500 Almas também se define por uma ação:
a tentativa de reconstrução da cultura guató, uma tribo indígena do Mato Grosso
do Sul considerada extinta na década de 60 até a redescoberta de uma população
remanescente, porém dispersa. Quem começou a juntar os fragmentos da cultura Guató
foi missionária italiana Ada Gambarotto que, trabalhando na região, conseguiu
localizar os índios remanescentes espalhados pelo Pantanal. Adair Pimentel, uma
lingüista pernambucana, deu continuidade a esse trabalho reconstruindo a língua
guató com a ajuda de uma das únicas índias dispostas e relembrar a sua língua
de origem. Esses dados são importantes porque essas três mulheres funcionam como
elos fundamentais para a reconstrução do passado e a mitologia do povo guató e
a condição atual de vida da população remanescente. Não
que exista uma cisão entre esses dois tempos, muito pelo contrário: o filme nunca
se aterá a uma temporalidade estável. O passado existe porque alguém deseja lembrá-lo
ou quando, mesmo involuntariamente, é atualizado no presente através de falas,
imagens, narrativas. É exatamente isso que o filme assume: na fala dos seus entrevistados
(uma índia que não quer lembrar da sua língua, mas revela o seu passado no medo
de onça); nas fábulas narradas através de leituras de Manoel de Barros e nas lindas
imagens dos rios e das florestas; em toda a sua extensa pesquisa histórica; nos
vários personagens de Paulo José que distanciam somente para trazer o gesto do
soldado, do missionário e do juiz mais carregados ainda de sentido; na lembrança
emocionada de um canto; no trabalho silencioso de dois índios que habitam a ilha
Ínsul que representa a história de resistência do índio Celso Guató. Esta
rede complexa da memória vai sendo tecida por montagem vertical: som e imagem
realizam trocas constantes. A gravação das entrevistas de Adair, na qual a professora
pergunta pela palavra em português e a índia responde com o termo na língua guató,
surge como um guia para as imagens, sem que nunca uma tenha primazia sobre a outra.
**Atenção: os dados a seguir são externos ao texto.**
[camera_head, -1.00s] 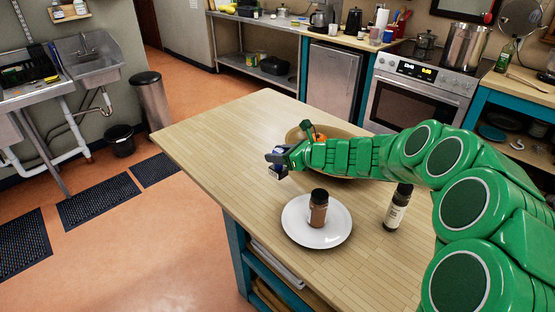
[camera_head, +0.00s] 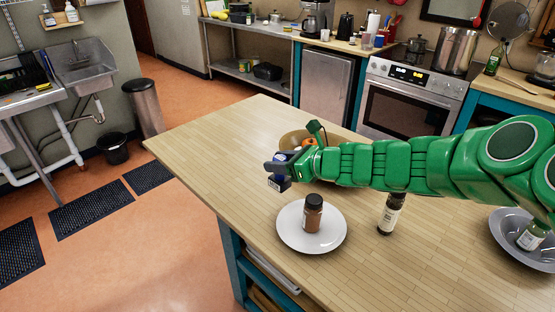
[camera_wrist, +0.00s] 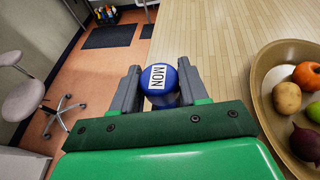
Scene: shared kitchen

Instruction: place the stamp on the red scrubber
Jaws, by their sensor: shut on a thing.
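My gripper (camera_wrist: 160,88) is shut on the stamp (camera_wrist: 160,85), a blue round-topped piece with a white label reading MON. In the head view the stamp (camera_head: 280,184) shows a dark block under my gripper (camera_head: 278,166), held over the wooden table (camera_head: 210,150) left of the fruit bowl. I cannot make out its exact height above the tabletop. I cannot pick out a red scrubber in any view.
A white plate (camera_head: 290,238) bears a brown-filled jar (camera_head: 313,215). A dark bottle (camera_head: 390,214) stands right of it. A tan bowl (camera_wrist: 265,105) with fruit and vegetables lies right of my gripper. A grey bowl (camera_head: 500,222) holds a bottle. The table's left part is clear.

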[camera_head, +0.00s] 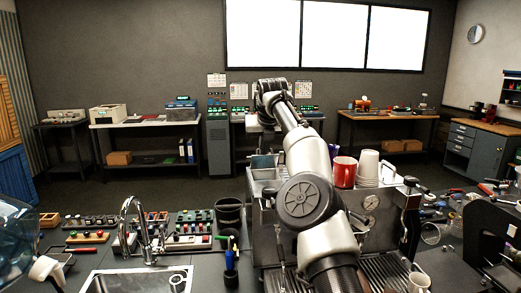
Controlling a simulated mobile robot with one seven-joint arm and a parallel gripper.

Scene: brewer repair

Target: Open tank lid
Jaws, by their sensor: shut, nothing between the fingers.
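The metal brewer (268,240) stands on the counter in the middle, partly hidden behind my arm. At its top left is an open-topped box section (264,174) with a dark blue-green panel (263,161) standing at its back; I cannot tell for certain whether this is the tank and its lid. My arm reaches up and away over the brewer. My gripper (256,124) is at the far end, small in the picture, above and behind the box section. It is shut and empty, apart from the panel as far as I can see. Its fingertips are hard to make out.
A red cup (344,172) and stacked white cups (368,168) stand on the brewer's top, right of my arm. Left are a black bin (229,214), a tap (133,220) above a sink, and button panels (190,230). Clutter covers the right counter. Worktables line the back wall.

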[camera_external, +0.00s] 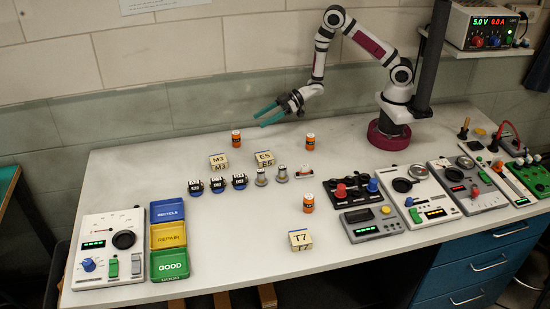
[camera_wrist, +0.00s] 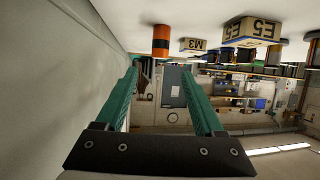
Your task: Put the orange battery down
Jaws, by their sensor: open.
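Three small orange batteries with dark bands stand upright on the bench: one at the back left (camera_external: 236,139), one at the back middle (camera_external: 310,140) and one nearer the middle (camera_external: 308,203). My gripper (camera_external: 263,114) has teal fingers spread apart, with nothing between them. It is raised above the back of the bench, between and behind the two rear batteries. In the wrist view, one orange battery (camera_wrist: 161,41) shows upside down beyond the fingertips of my gripper (camera_wrist: 165,75). I cannot tell for certain which battery that is.
Blocks M3 (camera_external: 218,162), E5 (camera_external: 264,158) and T7 (camera_external: 300,240) stand on the bench. Several dark cylinders (camera_external: 217,185) form a row mid-bench. Blue, yellow and green trays (camera_external: 169,265) lie at left beside a meter. Several instruments (camera_external: 410,190) fill the right. The front middle is mostly clear.

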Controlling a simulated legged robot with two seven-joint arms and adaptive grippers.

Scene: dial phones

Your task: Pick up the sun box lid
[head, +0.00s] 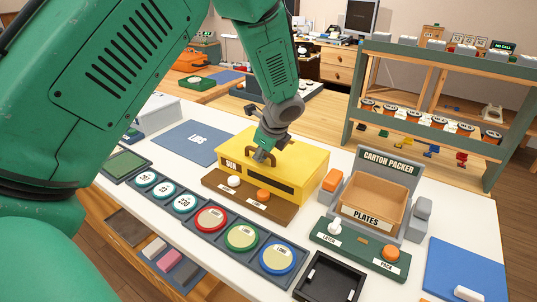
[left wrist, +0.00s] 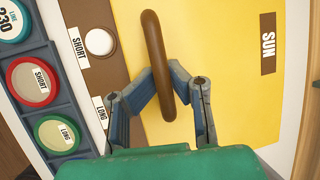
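The sun box (head: 318,170) is a yellow box marked SUN, standing on the white table. Its yellow lid (left wrist: 230,90) lies flat on top and carries a brown arched handle (left wrist: 152,30). My left gripper (head: 264,154) is over the lid, at the handle. In the left wrist view the fingertips of my left gripper (left wrist: 162,74) close in from both sides against the handle, with the bar between them. The lid shows no visible gap from the box in the head view. My right gripper is not in view.
A brown strip with a white and an orange button (head: 263,195) runs along the box's front. Round red, green and blue dials (head: 242,237) sit nearer. The carton packer (head: 375,203) stands right of the box.

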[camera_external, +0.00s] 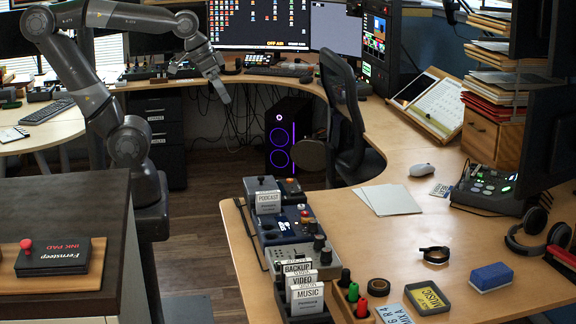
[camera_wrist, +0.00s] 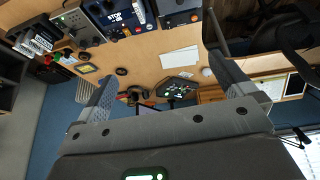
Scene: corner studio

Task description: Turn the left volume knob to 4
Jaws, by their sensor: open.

Escutar a palavra rio é evocar a importância das águas, das canoas, dos rios para
o povo guató. As palavras que vão sendo esquecidas também apontam para as transformações:
um cacique que se torna evangélico, as diferentes perspectivas de índios que eram
de uma mesma etnia, a inserção das famílias nos arredores das cidades. A língua
talvez seja a fonte mais rica de uma cultura porque nela tudo se cruza: um termo
é capaz de condensar todo o espírito de um povo e a sua transformação no tempo.
E, assim como não existem adjetivos para os guató, a sua
língua também não expressa o possessivo. É possível afirmar que filme de Joel
Pizzini é também um filme de Idê Lacreta (montadora), Mario Carneiro (fotógrafo)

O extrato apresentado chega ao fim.